Speaking about the wider operation, Major General John Lorimer, the Chief of the Defence Staff's Strategic Communications Officer, said that most of the fighting in Libya remains focused firstly around the siege of Misurata by Colonel Gaddafi's forces, and secondly the rather fluid situation in the region of Brega and Ajdabiya.
"We should recognise that, within the constraints of air power, the NATO-led operation is delivering very real effect," Major General Lorimer said.
"Over the weekend, for example, NATO has reported successful engagements against 61 armoured vehicles and air defence assets. A third of these - 20 - were attacked by RAF fast jets, all in the area of either Misurata, or Brega and Ajdabiya.
"As everyone recognises, Colonel Gaddafi still poses a very real threat to civilians, but other means, including infantry in pick-up trucks and technicals, which are of course much more challenging from a targeting perspective. But it is with heavy armour and artillery that the regime is most able to inflict extensive casualties on the civilian population, and day by day these assets are being steadily denied to the regime.

"Since the start of operations to enforce UNSCR [United Nations Security Council Resolution] 1973, about 100 tanks, armoured vehicles, artillery and SAMs [surface-to-air missiles] have been engaged by RAF aircraft alone, including eight main battle tanks attacked yesterday."
Major General Lorimer said more needs to be done and NATO has asked for more ground attack aircraft to be made available, to which the UK has responded by increasing to twelve the number of Tornado GR4s deployed, and equipping four Typhoons to operate in either the ground attack or the air defence role as the commander requires.

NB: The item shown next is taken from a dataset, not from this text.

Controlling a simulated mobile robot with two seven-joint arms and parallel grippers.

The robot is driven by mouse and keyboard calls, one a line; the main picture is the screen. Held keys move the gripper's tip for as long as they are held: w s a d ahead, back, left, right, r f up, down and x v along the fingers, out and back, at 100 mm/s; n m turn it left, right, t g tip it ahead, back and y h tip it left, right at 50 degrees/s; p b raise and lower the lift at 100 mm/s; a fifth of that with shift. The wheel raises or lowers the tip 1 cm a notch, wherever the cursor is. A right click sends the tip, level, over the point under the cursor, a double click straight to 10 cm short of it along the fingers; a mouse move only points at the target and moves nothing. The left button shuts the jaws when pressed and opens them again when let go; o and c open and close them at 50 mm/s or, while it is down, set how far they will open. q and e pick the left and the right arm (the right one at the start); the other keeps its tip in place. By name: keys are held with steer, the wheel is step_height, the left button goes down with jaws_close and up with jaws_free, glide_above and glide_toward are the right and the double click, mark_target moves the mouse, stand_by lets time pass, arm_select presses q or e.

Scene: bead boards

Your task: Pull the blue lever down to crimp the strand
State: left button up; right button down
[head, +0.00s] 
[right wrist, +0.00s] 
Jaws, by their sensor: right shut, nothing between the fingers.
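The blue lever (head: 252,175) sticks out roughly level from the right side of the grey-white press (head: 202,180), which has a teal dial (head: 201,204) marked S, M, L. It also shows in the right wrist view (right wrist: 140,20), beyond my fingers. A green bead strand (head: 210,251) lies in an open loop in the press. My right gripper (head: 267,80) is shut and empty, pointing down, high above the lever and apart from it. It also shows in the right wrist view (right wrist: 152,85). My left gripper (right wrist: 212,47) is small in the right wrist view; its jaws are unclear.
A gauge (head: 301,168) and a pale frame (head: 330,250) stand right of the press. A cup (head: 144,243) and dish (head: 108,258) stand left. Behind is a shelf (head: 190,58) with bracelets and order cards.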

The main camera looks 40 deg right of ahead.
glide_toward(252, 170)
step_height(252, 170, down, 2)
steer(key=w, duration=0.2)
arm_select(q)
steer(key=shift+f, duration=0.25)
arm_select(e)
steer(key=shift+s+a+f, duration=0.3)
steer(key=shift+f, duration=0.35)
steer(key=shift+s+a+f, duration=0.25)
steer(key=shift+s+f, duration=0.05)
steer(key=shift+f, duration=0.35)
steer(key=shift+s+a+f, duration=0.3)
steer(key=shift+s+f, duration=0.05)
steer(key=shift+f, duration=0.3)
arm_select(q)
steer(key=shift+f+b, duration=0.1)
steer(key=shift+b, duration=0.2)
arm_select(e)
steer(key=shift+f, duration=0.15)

He said that the use of Typhoon in a multi-role fit, combined with Tornado, provides a highly responsive and balanced capability while maintaining the deployed force at the most efficient level.

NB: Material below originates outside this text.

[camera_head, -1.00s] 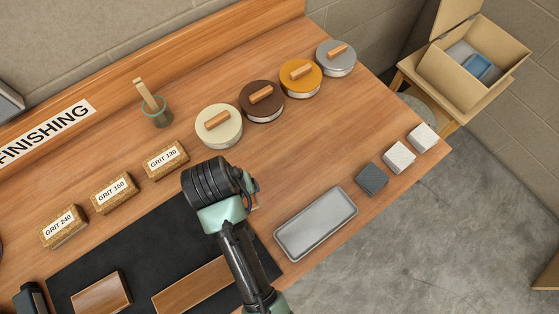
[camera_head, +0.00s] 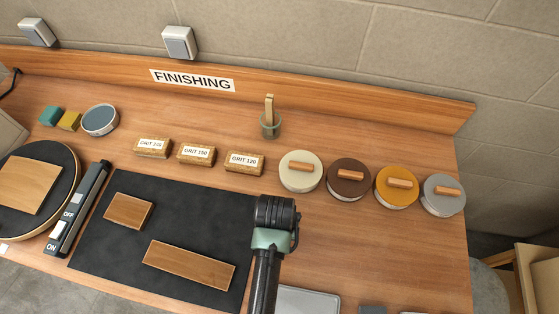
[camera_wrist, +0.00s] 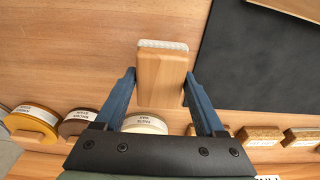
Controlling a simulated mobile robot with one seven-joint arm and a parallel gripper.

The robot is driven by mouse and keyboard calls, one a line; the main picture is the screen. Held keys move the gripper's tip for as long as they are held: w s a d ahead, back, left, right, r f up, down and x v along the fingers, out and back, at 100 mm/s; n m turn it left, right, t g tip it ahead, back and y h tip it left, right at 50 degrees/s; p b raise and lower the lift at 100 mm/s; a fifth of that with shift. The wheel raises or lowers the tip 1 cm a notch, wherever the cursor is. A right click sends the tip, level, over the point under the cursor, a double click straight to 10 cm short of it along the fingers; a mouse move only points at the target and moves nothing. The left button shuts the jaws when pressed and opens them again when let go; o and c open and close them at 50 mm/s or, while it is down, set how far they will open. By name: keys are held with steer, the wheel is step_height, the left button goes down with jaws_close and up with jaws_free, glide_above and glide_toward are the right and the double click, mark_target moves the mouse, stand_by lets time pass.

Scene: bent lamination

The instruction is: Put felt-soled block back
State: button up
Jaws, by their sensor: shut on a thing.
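The wooden block with a pale, felt-like sole (camera_wrist: 162,82) is in my gripper in the wrist view, with its white edge at the top. My gripper (camera_wrist: 160,76) is shut on it, one blue finger on each side. In the head view my gripper's wrist (camera_head: 275,213) is over the bench beside the black mat's right edge; it hides the fingers and the block. Four round lidded tins stand in a row to the right: cream (camera_head: 300,172), brown (camera_head: 348,179), yellow (camera_head: 396,187) and grey (camera_head: 443,195).
Grit blocks (camera_head: 197,155) line up behind the black mat (camera_head: 120,245), which holds two wood pieces. A sander (camera_head: 35,185) is at left. A metal tray (camera_head: 305,302) lies at the front. Bare bench lies before the tins.

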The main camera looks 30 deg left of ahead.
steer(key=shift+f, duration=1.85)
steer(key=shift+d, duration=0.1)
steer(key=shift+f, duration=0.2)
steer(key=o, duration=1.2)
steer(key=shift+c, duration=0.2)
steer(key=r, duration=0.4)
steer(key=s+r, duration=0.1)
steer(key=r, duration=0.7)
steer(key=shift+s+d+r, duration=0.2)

The General added that the RAF is now providing a quarter of the ground attack assets, and the UK is pressing other nations to match our commitment to what is proving to be the most important aspect of the NATO operation.
In addition, other RAF aircraft continue to provide invaluable support across the NATO effort: E-3D Sentries and VC10 and TriStar tankers provide a very significant proportion respectively of the AWACS (Airborne Warning and Control System) and air-to-air refuelling needed by the NATO operation, and the Sentinel and Nimrod R1 provide unique capabilities amongst the non-US forces.

"These aircraft are all conducting very prolonged missions on a daily basis: RAF aircraft are flying on average around 15 per cent of the NATO sorties, but have been averaging about 25 per cent of the hours flown," Major General Lorimer said.
At sea, he confirmed that HMS Liverpool took over patrolling responsibilities off the Libyan coast from HMS Cumberland last week and that the minehunter HMS Brocklesby has also been contributing to the maritime surveillance task. Meanwhile, the submarine HMS Turbulent remains on hand should targets specifically requiring a Tomahawk strike be identified.
Major General Lorimer stressed that the importance of the maritime patrol should not be underestimated:
"The fact that thus far the enforcement of the arms embargo under UNSCRs 1970 and 1973 has not been challenged should not belie the necessity for it, particularly as over time the regime's military resources are lost or expended."